Jesús, por medio de su Palabra y de su Eucaristía, está entre nosotros como nuestra Paz definitiva. Por Él nuestros pecados han sido perdonados. Ya no somos extraños ni advenedizos. Somos los hijos de Dios que, sentados a su mesa, se alimentan del Pan de vida. Dios ha querido unir su vida a la nuestra; Él se ha convertido en el centro de nuestro amor; Él es nuestro apoyo, nuestro refugio, nuestra defensa. ¿Tendremos otros motivos para decir que no tenemos aún la paz con nosotros? Tratemos, por tanto, de no perder esa paz que nos viene de la seguridad de la presencia de Dios en nosotros. Dejémonos amar por Aquel que no sólo entregó su vida por nosotros, sino que quiere hacer su morada en nosotros para que, unidos a Él, seamos un signo de su presencia amorosa y salvadora en el mundo. Que esta Eucaristía lleve a su plenitud la unión entre Dios y nosotros.

Unidos a Cristo debemos ser constructores de paz en los diversos ambientes en que se desarrolle nuestra vida. Jesús nos dio la paz definitiva no porque simple y sencillamente haya pronunciado palabras de paz, o porque nos la haya deseado. La paz que Él nos ofrece nace de su amor hasta el extremo, muriendo por nosotros, para el perdón de nuestros pecados, y viniendo a habitar en nosotros y a caminar con nosotros todos los días de nuestra vida. Por eso podemos decir, junto con el Salmista: teniendo a Dios con nosotros nuestro corazón no vacila. Quien quiera dar la paz a los demás debe construirla a través de la entrega de la propia vida, para que los demás tengan una existencia cada vez más digna, para que se sepan comprendidos y apoyados, para que se sepan perdonados e impulsados hacia una vida nueva, para que sientan que alguien los apoya y respalda en el camino del bien, fortaleciendo su fe y levantando su esperanza. Por eso debemos cumplir con aquel mandato de Cristo: Hijitos, ámense los unos a los otros, como yo los he amado a ustedes. Vivamos así nuestra fe y nuestra unión a Cristo no como algo que disfrutamos personalmente, sino como algo que nos pone al servicio del bien y de la paz de nuestro prójimo.
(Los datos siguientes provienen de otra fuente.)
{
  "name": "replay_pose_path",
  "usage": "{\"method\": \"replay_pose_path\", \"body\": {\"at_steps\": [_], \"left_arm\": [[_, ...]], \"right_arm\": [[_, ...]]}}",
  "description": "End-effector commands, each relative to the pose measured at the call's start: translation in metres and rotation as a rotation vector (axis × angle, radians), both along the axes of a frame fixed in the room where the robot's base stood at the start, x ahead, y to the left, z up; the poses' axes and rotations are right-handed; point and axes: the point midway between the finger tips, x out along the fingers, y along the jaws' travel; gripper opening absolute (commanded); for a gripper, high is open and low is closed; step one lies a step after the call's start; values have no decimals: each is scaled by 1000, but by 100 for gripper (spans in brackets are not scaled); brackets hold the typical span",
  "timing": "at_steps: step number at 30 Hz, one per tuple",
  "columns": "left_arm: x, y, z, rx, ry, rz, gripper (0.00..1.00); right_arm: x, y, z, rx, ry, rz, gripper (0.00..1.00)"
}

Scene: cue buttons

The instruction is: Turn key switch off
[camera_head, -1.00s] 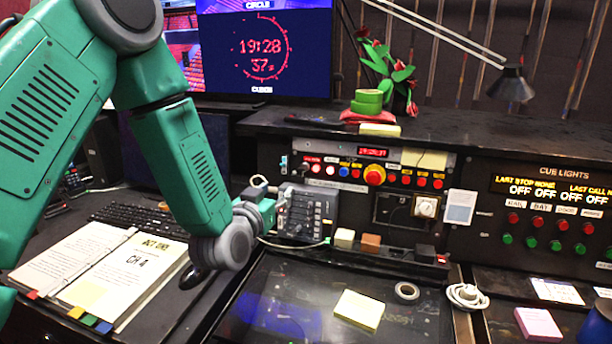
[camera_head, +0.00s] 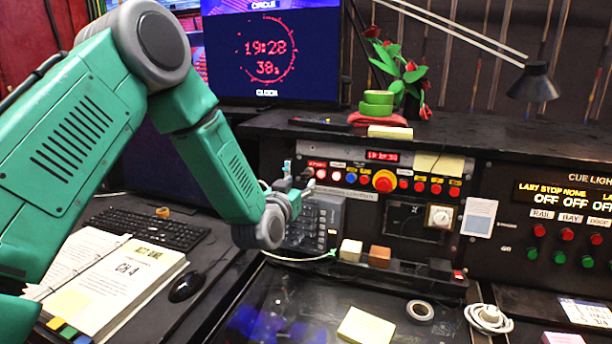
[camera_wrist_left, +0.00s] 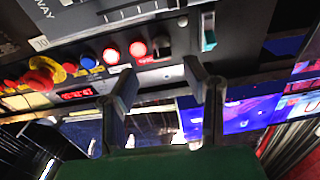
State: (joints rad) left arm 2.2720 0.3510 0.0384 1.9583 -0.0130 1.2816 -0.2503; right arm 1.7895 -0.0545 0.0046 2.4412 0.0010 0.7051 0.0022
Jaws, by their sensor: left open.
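The key switch, a small dark knob (camera_wrist_left: 160,46), sits at the end of a row of buttons on the panel in the left wrist view. In the head view the knob (camera_head: 307,172) is small and close to my gripper. My left gripper (camera_wrist_left: 162,88) is open and empty, its two dark fingers pointing at the panel on either side of the knob's line. The fingertips appear short of the knob; contact cannot be made out. In the head view my left gripper (camera_head: 298,188) is just below the panel's left end. My right gripper is not in view.
A teal toggle (camera_wrist_left: 208,40) is close beside the knob. Lit red and white buttons and a red emergency button (camera_head: 384,181) share the panel. A dark keypad unit (camera_head: 315,222) is just below my gripper. A monitor (camera_head: 270,55) stands behind.

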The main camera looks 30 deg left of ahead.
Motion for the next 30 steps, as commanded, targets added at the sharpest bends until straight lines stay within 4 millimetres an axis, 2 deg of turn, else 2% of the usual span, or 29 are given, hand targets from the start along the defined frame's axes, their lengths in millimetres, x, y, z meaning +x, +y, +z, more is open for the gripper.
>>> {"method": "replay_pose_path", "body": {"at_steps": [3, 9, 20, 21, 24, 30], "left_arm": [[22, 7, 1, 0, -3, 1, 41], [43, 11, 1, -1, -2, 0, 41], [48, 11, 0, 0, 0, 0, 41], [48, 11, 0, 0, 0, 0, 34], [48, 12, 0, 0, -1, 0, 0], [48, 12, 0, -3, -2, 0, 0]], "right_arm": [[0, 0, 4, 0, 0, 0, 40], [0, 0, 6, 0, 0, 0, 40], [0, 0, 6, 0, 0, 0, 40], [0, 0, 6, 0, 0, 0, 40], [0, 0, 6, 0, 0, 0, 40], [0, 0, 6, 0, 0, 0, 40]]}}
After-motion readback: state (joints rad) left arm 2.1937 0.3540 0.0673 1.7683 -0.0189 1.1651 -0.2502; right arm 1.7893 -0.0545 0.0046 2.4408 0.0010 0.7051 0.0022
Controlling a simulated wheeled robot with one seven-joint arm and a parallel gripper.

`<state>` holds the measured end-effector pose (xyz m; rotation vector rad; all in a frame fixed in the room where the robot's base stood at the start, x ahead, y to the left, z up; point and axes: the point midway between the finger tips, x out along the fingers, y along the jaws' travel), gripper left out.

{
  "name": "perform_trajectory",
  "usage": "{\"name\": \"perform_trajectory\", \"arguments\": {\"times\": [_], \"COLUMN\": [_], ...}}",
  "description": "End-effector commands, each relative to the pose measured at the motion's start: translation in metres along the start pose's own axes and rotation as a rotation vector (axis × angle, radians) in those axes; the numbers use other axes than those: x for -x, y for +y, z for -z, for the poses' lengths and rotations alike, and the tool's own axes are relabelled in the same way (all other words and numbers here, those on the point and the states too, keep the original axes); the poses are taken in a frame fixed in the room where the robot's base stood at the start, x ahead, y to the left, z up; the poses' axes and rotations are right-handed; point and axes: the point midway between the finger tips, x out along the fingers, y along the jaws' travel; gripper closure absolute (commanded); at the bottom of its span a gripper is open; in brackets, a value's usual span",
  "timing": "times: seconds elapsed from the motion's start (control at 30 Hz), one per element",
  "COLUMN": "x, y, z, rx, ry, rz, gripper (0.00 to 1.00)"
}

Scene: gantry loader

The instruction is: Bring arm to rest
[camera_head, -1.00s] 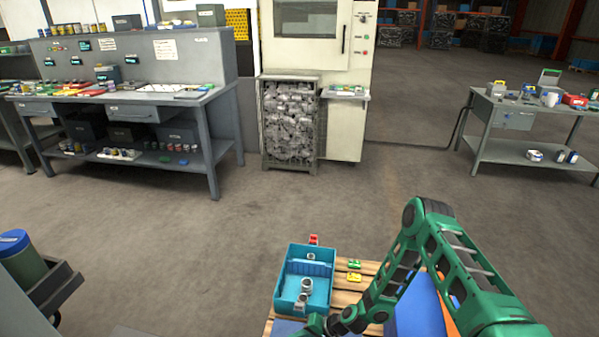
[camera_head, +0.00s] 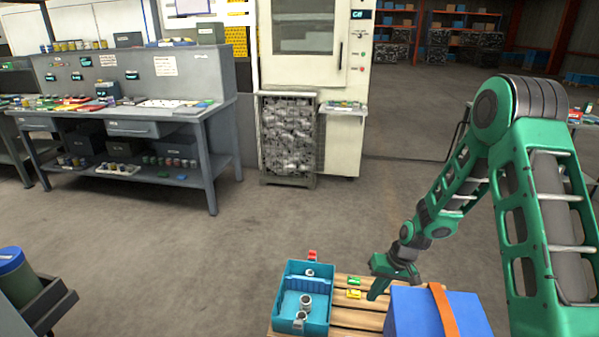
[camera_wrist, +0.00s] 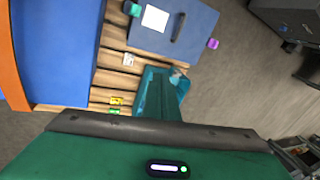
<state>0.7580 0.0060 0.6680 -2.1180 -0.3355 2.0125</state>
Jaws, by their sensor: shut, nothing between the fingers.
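My green arm rises at the right of the head view and bends down to my gripper (camera_head: 375,292). The gripper is shut and empty. It hangs above the wooden pallet, between the teal bin and the blue box, apart from both as far as I can see. In the wrist view a green part of my own arm fills the bottom.
A teal bin (camera_head: 289,325) with several grey metal parts stands on the wooden pallet (camera_head: 350,318). A blue box (camera_head: 415,312) with an orange strap is beside it. Small green and yellow pieces (camera_head: 354,294) lie between. A workbench (camera_head: 190,112) stands at the back left, with open floor before it.

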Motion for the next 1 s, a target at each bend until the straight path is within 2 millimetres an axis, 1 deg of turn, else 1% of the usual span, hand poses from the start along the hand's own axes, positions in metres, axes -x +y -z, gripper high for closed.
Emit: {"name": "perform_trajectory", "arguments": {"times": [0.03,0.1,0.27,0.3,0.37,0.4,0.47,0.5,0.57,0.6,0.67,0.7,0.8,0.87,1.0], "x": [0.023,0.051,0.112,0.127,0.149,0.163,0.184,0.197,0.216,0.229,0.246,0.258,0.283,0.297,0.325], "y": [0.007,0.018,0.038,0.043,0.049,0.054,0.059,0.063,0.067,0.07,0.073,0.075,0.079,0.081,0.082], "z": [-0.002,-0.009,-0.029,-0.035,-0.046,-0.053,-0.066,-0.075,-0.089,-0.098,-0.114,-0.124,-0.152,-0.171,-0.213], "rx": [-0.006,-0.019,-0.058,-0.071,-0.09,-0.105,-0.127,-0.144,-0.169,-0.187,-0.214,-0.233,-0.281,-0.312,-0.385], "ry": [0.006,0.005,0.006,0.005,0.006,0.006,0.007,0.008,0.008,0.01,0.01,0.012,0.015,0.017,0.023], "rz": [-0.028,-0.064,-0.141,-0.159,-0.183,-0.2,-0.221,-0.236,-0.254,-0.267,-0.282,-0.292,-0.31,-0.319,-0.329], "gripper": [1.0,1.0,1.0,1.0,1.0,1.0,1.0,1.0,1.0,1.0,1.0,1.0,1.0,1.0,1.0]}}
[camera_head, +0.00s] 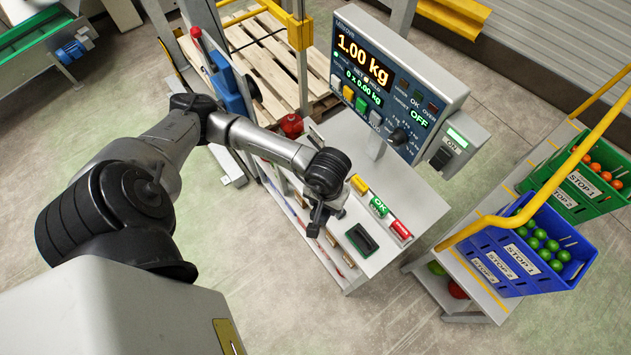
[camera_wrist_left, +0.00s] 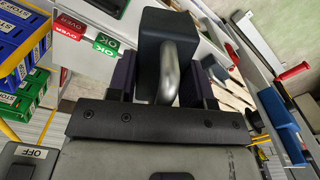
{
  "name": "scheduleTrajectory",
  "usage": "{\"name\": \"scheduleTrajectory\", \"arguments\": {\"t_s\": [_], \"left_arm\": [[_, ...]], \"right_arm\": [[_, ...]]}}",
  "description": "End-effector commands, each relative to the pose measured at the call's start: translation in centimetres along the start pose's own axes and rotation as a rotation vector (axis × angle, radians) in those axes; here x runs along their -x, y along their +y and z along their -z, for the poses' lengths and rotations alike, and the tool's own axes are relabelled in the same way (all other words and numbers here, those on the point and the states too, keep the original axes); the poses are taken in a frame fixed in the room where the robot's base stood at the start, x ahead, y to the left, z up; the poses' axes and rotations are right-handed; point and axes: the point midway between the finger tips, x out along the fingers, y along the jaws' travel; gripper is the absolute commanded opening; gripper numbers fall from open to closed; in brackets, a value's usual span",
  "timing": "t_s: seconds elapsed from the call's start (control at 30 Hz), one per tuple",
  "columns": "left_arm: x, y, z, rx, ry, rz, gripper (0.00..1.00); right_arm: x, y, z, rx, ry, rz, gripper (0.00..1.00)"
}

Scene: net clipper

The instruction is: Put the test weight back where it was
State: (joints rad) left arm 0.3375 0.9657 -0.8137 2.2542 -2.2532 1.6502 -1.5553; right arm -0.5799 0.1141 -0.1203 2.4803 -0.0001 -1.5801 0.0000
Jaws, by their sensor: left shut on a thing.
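The test weight (camera_wrist_left: 150,50) is a dark block with a grey metal handle (camera_wrist_left: 170,72) in the left wrist view. My left gripper (camera_wrist_left: 160,85) is shut on it, with a dark finger on each side of the handle. In the head view my left gripper (camera_head: 318,214) is over the left part of the grey bench top (camera_head: 410,205), and the weight is mostly hidden beneath it; I cannot tell whether it touches the bench. A dark rectangular frame (camera_head: 362,240) lies on the bench to its right. The display (camera_head: 385,75) reads 1.00 kg. My right gripper is not in view.
Yellow, green OK and red OVER blocks (camera_head: 380,206) line the bench behind the frame. A blue crate (camera_head: 520,265) of green fruit and a green crate (camera_head: 575,200) stand at the right. A pallet (camera_head: 270,60) and blue pump truck (camera_head: 228,88) are behind.

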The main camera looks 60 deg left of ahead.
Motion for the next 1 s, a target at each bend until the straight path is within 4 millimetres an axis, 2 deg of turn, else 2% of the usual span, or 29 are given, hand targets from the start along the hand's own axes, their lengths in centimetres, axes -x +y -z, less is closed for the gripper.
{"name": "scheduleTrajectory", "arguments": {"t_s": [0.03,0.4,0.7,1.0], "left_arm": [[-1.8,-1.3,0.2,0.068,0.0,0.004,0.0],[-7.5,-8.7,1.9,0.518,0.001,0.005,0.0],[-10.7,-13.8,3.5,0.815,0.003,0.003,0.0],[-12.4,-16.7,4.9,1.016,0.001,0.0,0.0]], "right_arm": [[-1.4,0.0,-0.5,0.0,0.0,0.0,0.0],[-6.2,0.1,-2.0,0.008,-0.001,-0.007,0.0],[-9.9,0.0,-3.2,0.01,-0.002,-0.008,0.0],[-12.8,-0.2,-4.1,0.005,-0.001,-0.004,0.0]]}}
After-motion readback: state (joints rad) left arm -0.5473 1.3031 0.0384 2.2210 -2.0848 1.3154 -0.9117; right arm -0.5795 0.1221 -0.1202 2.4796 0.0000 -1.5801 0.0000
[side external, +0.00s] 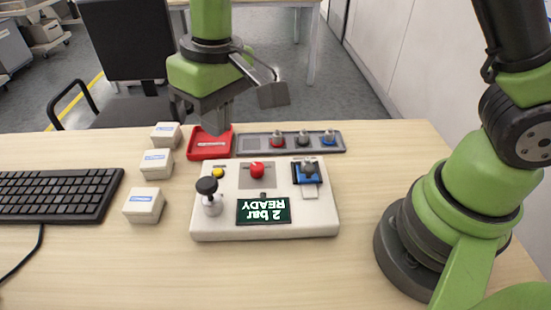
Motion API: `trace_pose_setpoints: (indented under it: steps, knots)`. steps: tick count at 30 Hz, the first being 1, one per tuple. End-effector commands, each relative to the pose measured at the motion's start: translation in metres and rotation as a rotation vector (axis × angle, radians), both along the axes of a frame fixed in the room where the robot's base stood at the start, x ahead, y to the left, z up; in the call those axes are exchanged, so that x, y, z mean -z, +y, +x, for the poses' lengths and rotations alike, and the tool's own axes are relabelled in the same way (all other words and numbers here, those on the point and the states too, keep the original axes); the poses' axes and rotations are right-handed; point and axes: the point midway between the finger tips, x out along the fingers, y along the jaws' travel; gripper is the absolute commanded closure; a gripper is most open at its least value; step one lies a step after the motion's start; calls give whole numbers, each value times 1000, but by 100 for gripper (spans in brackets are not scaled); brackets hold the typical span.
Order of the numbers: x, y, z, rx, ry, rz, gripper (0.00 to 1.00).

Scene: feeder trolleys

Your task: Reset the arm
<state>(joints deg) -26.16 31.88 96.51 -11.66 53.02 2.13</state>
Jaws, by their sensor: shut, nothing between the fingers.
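My gripper (216,118) hangs above the back part of the table, over the red tray (223,148), with its fingers pointing down. The fingers are together and hold nothing. Part of the tray is hidden behind the fingers. My arm's green base stands at the right side of the table.
A white control box (326,225) carries a red button (257,169), a black-knobbed lever (207,186) and a display (263,211) reading "2 bar READY". Behind it lies a grey tray (342,139) with several knobs. White boxes (143,207) and a keyboard (60,193) are left. The front table is clear.

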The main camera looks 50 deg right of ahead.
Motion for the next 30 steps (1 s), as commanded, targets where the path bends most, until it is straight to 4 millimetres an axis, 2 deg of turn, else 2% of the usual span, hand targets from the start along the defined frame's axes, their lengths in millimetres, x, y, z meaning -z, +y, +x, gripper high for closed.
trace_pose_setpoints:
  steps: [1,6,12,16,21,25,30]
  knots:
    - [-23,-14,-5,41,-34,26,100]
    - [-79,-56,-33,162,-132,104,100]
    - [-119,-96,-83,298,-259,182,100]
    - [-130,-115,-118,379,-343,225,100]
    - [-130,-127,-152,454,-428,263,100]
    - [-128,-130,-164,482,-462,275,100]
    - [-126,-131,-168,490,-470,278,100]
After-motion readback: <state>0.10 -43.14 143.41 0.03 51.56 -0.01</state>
Que Dios nos conceda, por intercesión de la Santísima Virgen María, nuestra Madre, la gracia de saber trabajar constantemente a favor del Evangelio haciendo que, desde una vida entregada y consagrada a Dios, busquemos siempre el bien de todos y seamos auténticos constructores de paz en el mundo. Amén” (www.homiliacatolica.com).